Module 2 Architecture
Module 2 Architecture
#Documents
MongoDB stores data records as BSON documents. BSON is a binary representation of JSON documents,
though it contains more data types than JSON. For the BSON spec, see bsonspec.org. See also BSON Types.
A MongoDB document.
#Databases
In MongoDB, databases hold one or more collections of documents. To select a database to use, in
mongosh, issue the use <db> statement, as in the following example:
use myDB
Create a Database
If a database does not exist, MongoDB creates the database when you first store data for that database. As
such, you can switch to a non-existent database and perform the following operation in mongosh:
use myNewDB
db.myNewCollection1.insertOne( { x: 1 } )
The insertOne() operation creates both the database myNewDB and the collection myNewCollection1 if
they do not already exist. Be sure that both the database and collection names follow MongoDB Naming
Restrictions.
#Collections
MongoDB stores documents in collections. Collections are analogous to tables in relational databases.
Create a Collection
If a collection does not exist, MongoDB creates the collection when you first store data for that collection.
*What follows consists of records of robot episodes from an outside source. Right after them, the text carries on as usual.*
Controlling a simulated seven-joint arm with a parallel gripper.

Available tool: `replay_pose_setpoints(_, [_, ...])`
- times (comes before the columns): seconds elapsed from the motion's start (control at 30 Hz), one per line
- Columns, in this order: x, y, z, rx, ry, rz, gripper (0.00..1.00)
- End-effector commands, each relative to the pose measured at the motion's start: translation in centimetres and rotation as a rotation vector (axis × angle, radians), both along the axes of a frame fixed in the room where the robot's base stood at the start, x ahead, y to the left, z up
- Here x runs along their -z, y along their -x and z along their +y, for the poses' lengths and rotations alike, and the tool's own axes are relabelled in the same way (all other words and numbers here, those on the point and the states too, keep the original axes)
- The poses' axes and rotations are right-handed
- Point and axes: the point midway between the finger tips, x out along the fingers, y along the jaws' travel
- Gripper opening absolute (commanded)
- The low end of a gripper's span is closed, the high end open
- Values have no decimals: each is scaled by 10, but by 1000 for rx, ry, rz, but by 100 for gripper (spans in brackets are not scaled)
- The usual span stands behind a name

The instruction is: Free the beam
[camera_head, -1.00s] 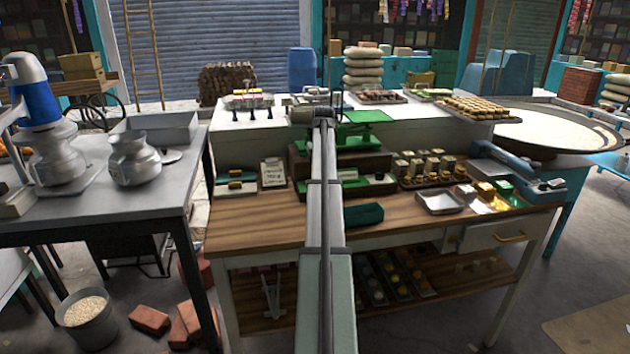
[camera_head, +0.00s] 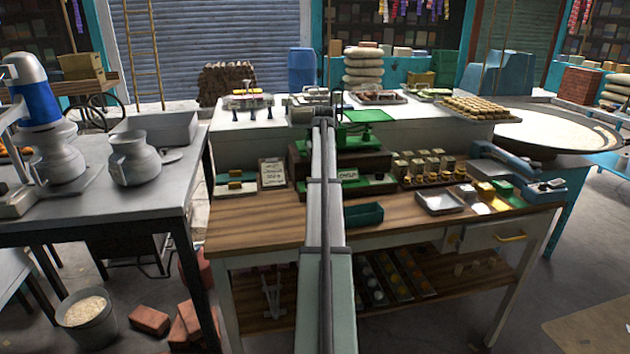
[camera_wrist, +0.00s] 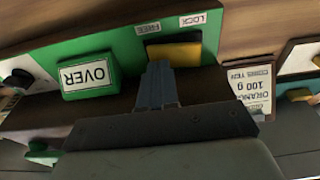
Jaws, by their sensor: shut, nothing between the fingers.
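A green block marked OVER (camera_wrist: 88,76) is left of the fingers. In the head view the balance (camera_head: 368,116) stands on the bench; my arm hides the yellow block and fingertips.
A 100 g card (camera_wrist: 250,88) stands right of my fingers; a card (camera_head: 272,172) also shows left of my arm. A green tray (camera_head: 363,216), a metal tray (camera_head: 438,202) and several small jars (camera_head: 425,168) are on the wooden bench (camera_head: 255,232) to the right.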

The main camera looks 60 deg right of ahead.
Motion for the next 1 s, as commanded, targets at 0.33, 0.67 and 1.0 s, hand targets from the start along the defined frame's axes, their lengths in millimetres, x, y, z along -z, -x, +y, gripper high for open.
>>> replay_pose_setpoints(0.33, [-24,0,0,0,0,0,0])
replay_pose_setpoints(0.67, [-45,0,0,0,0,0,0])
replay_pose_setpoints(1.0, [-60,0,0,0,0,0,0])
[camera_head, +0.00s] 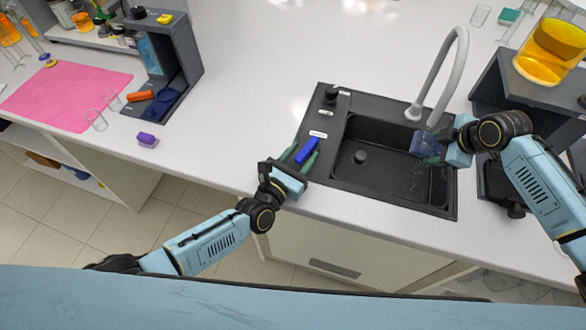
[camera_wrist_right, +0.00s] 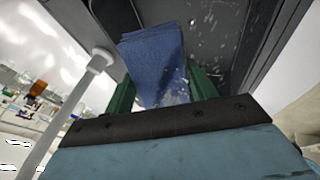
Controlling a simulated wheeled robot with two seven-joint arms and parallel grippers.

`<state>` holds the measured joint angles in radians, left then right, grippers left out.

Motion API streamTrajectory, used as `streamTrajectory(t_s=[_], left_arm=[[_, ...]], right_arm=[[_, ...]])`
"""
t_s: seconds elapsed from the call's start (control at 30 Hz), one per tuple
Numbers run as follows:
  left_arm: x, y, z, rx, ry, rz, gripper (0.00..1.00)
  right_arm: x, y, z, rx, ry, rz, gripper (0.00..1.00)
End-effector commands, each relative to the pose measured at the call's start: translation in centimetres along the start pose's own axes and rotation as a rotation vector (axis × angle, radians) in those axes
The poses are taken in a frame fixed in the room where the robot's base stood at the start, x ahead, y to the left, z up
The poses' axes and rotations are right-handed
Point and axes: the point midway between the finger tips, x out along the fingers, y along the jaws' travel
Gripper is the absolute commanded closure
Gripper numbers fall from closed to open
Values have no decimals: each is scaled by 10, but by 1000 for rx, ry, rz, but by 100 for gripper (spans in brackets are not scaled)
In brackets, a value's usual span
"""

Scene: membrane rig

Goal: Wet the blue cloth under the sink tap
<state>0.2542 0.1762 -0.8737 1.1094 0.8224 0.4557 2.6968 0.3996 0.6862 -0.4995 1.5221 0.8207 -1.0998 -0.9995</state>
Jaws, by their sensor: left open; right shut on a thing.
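The blue cloth (camera_head: 424,142) hangs over the right part of the black sink basin (camera_head: 375,185), just below the end of the grey tap (camera_head: 463,48). My right gripper (camera_head: 434,155) is shut on it. In the right wrist view the cloth (camera_wrist_right: 152,62) sits between the green fingers, and pale drop-like specks show on and around it. My left gripper (camera_head: 298,155) is open at the sink's left deck. Its green fingers are on either side of a bright blue block (camera_head: 307,150); whether they touch it is unclear.
A dark stand with an orange-filled beaker (camera_head: 548,55) is right of the tap. A pink mat (camera_head: 65,95), glass beakers, a purple block (camera_head: 148,140) and a dark apparatus (camera_head: 170,55) are at left. The counter between apparatus and sink is clear.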

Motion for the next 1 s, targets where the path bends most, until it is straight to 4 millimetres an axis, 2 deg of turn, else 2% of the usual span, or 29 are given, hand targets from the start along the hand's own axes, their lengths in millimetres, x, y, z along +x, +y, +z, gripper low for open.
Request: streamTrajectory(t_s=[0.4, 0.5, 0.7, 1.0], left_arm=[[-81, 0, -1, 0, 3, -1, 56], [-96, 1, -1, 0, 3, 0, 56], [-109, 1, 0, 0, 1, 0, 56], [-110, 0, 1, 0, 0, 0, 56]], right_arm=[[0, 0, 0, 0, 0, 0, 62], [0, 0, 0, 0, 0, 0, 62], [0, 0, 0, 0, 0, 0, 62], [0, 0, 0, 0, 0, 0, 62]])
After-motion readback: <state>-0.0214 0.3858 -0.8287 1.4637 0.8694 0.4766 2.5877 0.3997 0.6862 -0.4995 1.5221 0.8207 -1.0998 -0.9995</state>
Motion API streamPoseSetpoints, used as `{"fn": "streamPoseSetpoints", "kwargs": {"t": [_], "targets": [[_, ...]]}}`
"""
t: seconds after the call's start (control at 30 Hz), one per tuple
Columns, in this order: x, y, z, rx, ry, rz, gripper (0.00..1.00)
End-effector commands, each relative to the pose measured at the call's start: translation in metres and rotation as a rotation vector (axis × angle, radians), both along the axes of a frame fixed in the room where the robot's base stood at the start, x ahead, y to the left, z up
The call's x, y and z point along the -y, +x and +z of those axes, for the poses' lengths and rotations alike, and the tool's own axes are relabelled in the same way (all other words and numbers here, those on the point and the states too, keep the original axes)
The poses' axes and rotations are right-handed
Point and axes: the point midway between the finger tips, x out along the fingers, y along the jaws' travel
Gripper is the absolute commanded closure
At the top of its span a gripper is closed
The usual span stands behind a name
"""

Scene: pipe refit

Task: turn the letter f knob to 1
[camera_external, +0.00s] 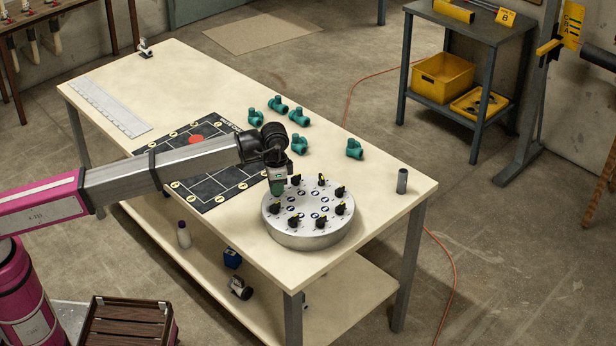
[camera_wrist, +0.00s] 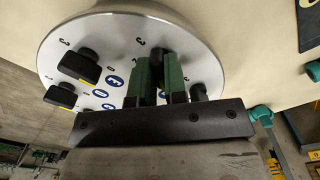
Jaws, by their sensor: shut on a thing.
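A round silver knob panel (camera_external: 310,241) lies on the workbench, with several black knobs around its top. In the wrist view, the panel (camera_wrist: 120,27) has blue round marks and small printed digits. My gripper (camera_wrist: 160,78) has its green fingers shut on a black knob (camera_wrist: 157,58), mostly hidden between them. In the external view my gripper (camera_external: 276,187) points down at the panel's left rear edge. I cannot read the letter of the held knob or where its pointer stands. Two other knobs (camera_wrist: 79,65) with yellow marks show at left, and another (camera_wrist: 198,92) sits close right of the fingers.
Several green pipe fittings (camera_external: 298,117) lie behind the panel. A black mat (camera_external: 215,190) lies left of it under my arm. A white ruler-like strip (camera_external: 110,107) lies far left. The bench right of the panel is mostly clear.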

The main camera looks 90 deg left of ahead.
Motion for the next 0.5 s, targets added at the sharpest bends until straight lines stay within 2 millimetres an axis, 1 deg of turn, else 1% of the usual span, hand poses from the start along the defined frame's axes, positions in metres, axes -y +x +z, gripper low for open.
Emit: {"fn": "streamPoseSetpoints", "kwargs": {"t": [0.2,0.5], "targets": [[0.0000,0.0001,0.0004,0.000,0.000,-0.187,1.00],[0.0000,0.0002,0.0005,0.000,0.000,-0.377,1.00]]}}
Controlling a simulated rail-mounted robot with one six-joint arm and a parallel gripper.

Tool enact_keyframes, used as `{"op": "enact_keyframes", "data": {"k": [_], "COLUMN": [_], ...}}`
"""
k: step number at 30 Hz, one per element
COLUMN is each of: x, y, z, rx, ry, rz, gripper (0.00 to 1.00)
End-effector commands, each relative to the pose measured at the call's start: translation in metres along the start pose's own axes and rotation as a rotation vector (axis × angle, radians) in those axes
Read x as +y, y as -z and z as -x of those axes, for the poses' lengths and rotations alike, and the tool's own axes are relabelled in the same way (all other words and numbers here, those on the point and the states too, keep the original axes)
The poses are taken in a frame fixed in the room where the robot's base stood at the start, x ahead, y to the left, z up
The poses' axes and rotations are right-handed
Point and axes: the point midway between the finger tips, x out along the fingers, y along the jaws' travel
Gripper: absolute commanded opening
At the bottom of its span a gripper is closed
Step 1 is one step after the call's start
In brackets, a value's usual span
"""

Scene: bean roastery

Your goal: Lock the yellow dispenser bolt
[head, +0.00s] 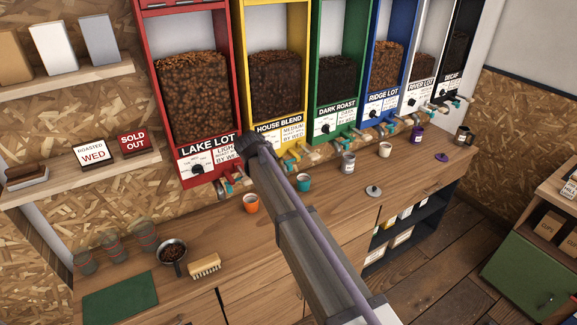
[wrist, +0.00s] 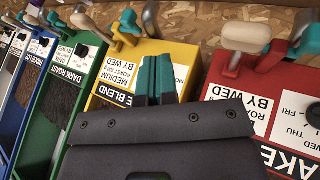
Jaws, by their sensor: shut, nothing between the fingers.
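The yellow House Blend dispenser (head: 275,80) stands second from the left in the row and shows behind my gripper in the wrist view (wrist: 185,52). Its bolt (head: 294,153) is low on the front; in the wrist view a yellow bracket with a teal handle (wrist: 130,22) shows above and left of my fingers. I cannot tell whether it is locked. My gripper (wrist: 153,78) is shut and empty, its teal fingertips in front of the yellow label panel. I cannot tell if they touch it. In the head view my wrist hides the fingers.
The red Lake Lot dispenser (head: 192,85) is close on the left, its bolt (wrist: 248,55) near my gripper. The green Dark Roast dispenser (head: 340,70) is on the right. An orange cup (head: 251,204) and a teal cup (head: 304,183) stand on the counter (head: 225,245) below.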

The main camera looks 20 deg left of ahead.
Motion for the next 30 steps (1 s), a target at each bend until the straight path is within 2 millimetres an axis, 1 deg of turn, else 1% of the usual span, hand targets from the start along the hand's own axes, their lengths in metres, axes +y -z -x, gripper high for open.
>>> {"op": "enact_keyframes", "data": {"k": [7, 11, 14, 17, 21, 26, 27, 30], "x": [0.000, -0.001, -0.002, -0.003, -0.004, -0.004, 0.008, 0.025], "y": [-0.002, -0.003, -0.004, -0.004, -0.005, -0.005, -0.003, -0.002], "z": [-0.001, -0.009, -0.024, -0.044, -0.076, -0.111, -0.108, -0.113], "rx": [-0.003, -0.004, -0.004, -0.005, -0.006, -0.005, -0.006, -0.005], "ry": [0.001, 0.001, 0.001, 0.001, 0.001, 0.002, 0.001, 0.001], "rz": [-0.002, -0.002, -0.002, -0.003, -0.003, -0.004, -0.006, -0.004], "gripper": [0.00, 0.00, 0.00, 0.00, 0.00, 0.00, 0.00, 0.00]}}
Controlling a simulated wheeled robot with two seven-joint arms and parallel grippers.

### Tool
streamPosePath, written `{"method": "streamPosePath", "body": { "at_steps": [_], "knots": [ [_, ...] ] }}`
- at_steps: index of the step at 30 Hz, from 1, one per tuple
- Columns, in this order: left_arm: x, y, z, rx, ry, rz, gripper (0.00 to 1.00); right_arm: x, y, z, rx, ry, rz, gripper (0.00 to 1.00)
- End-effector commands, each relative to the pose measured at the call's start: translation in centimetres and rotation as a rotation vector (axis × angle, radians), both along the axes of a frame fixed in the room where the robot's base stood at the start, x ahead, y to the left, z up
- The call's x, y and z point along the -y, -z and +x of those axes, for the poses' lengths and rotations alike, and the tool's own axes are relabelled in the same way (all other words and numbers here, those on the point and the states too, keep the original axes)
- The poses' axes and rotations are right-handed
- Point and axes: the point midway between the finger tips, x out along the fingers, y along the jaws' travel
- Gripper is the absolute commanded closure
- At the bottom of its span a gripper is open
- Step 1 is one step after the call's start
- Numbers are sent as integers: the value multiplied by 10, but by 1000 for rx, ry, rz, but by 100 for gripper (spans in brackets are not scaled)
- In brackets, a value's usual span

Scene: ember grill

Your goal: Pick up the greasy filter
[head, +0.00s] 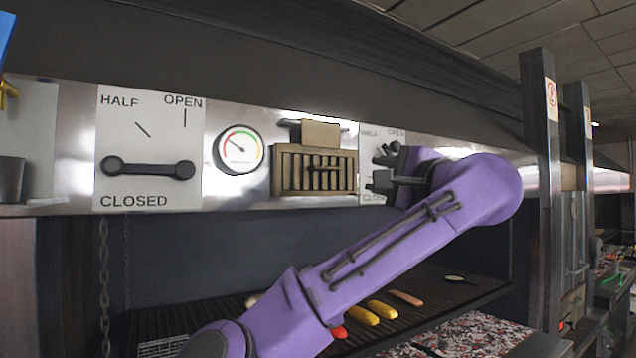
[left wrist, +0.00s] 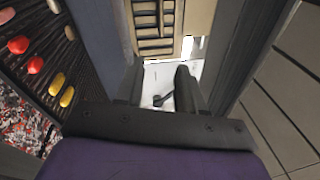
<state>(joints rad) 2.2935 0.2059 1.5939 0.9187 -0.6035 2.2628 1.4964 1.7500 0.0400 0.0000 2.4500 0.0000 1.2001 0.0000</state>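The greasy filter (head: 289,172) is a brownish slatted panel on the steel hood front, right of the round gauge. A tan plate (head: 320,135) sits at its top and a small dark piece crosses its middle. In the left wrist view the filter's slats (left wrist: 153,30) show at the top, ahead of the fingers. My right gripper is not in view.
A damper panel (head: 147,120) with a dark lever is at left. A second panel (head: 369,135) is partly hidden behind my left gripper. The round gauge (head: 238,150) is close to the filter's left. Below, a grill (head: 440,290) carries sausages and vegetables. A dark post (head: 541,180) stands right.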

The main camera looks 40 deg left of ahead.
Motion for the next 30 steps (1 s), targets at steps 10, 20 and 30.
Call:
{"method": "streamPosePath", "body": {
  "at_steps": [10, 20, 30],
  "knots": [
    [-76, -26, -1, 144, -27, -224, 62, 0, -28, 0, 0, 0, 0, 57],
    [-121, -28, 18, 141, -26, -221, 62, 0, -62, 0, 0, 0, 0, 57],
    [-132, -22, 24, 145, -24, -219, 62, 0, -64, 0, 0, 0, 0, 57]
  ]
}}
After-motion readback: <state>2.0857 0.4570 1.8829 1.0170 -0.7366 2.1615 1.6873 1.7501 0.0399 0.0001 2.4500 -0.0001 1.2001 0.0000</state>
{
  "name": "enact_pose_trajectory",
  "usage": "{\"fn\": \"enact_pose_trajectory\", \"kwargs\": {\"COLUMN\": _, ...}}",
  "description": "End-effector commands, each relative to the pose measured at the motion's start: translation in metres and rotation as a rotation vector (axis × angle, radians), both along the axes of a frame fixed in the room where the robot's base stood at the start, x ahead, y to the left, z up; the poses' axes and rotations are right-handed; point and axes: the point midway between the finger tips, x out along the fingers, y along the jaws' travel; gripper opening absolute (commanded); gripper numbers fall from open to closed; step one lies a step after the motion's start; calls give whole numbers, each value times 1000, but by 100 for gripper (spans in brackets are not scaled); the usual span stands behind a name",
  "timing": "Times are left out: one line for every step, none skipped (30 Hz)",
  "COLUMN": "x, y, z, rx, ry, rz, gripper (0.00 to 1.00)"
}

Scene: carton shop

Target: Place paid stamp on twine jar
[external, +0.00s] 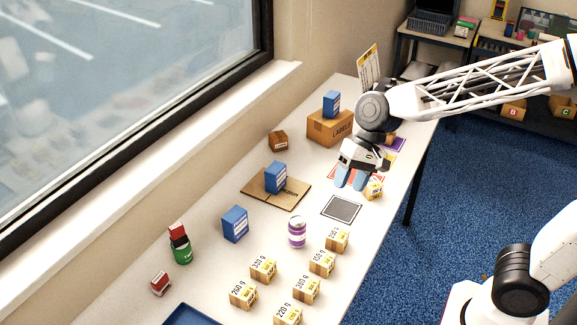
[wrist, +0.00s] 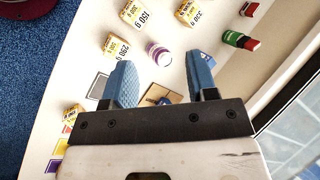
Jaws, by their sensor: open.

db. myNewCollection2.insertOne({x: 1})
db. myNewCollection3.createIndex({y: 1})
Both the insertOne() and the createIndex() operations create their respective collection if they do not already
exist. Be sure that the collection name follows MongoDB Naming Restrictions.
#What is JSON?
JSON, or JavaScript Object Notation, is a human-readable data interchange format, specified in the early
2000s. Even though JSON is based on a subset of the JavaScript programming language standard, it’s
completely language-independent.
JSON objects are associative containers, wherein a string key is mapped to a value (which can be a number,
string, boolean, array, an empty value — null, or even another object). Almost any programming language
has an implementation for this abstract data structure — objects in JavaScript, dictionaries in Python, hash
tables in Java and C#, associative arrays in C++, and so on. JSON objects are easy for humans to understand
and for machines to parse and generate:
#What is BSON?
BSON stands for “Binary JSON,” and that’s exactly what it was invented to be. BSON’s binary structure
encodes type and length information, which allows it to be traversed much more quickly compared to JSON.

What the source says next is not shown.